Computer Scientist Receives Fulbright Research Fellowship

Originally published September 28, 2015

Nigel Ward, Ph.D., a computer science professor at The University of Texas at El Paso, has been awarded a Fulbright Scholarship to conduct research at Kyoto University in Japan for two semesters.

Ward will be working with Tatsuya Kawahara, Ph.D., a professor at Kyoto University who specializes in human-computer interaction and artificial intelligence. The two will study patterns of stress and intonation in human dialogue. Ward will particularly focus on building models of the ways that people communicate beyond words through patterns in pitch, intensity, timing and tone of voice.

Nigel Ward, Ph.D.
Nigel Ward, Ph.D.

“I love teaching, but I couldn’t pass on the opportunity to be a full-time researcher for a year to really make some progress,” Ward said. “The challenge here is that these human behaviors happen so fast, over a few hundreds of milliseconds, and the patterns are below the level of conscious attention, so we need to develop methods to discover these patterns automatically from dialogue data.”

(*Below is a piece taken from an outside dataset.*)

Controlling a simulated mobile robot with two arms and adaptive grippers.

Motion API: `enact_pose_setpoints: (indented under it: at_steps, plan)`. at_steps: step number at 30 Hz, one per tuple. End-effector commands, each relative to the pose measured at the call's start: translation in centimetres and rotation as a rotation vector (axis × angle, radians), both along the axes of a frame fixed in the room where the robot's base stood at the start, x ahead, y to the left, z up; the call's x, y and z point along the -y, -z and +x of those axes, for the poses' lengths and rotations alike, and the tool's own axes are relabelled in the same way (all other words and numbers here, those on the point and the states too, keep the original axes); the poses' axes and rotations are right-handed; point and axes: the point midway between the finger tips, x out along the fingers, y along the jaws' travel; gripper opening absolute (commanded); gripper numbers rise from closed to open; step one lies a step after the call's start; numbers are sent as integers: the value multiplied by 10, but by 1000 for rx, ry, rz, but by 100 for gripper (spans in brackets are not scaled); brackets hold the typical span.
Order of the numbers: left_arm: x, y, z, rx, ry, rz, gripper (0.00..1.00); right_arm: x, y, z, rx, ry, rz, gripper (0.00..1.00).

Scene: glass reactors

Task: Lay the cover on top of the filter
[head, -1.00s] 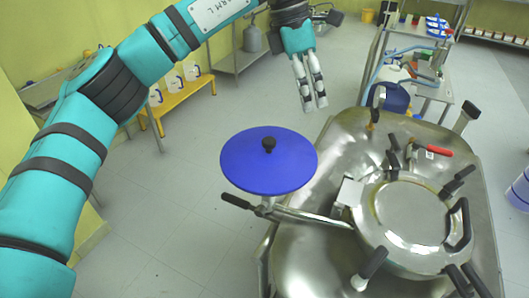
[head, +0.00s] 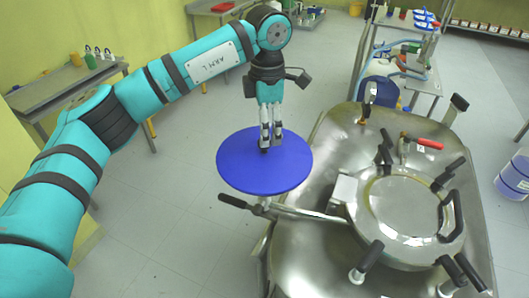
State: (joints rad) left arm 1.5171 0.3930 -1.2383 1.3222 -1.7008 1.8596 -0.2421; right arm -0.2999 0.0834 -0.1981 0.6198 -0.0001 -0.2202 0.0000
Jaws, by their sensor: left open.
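A round blue disc (head: 248,176) with a black knob, which looks like the cover, lies level at the left of the steel equipment. What supports it underneath is mostly hidden. My left gripper (head: 270,142) points down over the disc with its fingers open at the knob. The fingers hide most of the knob; I cannot tell whether they touch it. A round steel vessel (head: 406,212) with several black handles stands to the right; I cannot tell whether it is the filter. My right gripper is not in view.
A steel bar with a black handle (head: 235,203) passes just below the disc. A red-handled valve (head: 428,144) sits behind the vessel. A shelf cart (head: 430,85) stands at the back. The floor left of the disc is clear.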

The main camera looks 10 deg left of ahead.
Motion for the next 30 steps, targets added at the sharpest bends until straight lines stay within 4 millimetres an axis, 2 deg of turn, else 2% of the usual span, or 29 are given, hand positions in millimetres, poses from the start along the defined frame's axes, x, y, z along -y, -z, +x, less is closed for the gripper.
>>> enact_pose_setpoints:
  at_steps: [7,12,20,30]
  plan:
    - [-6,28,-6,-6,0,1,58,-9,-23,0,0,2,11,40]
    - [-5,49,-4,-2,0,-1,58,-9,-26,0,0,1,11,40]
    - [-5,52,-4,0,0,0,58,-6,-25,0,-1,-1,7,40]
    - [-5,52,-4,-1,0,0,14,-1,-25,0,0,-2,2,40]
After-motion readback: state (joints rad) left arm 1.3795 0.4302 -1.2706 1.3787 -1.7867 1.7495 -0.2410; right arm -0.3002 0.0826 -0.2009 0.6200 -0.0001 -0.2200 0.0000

While researching in Japan, Ward will apply these patterns to improve human-robot interaction. Ward points to “Erica the Android” as an example of the potential of his research. Researchers are developing Erica to have completely natural conversations with people in the future.

Ward added that these same vocal patterns he’ll be studying could help low-resource languages — languages that are less studied or spoken — by improving the quality and understanding of audio recording of the languages.

Ward’s Fulbright Scholarship in Japan runs from July 2015 to March 2016.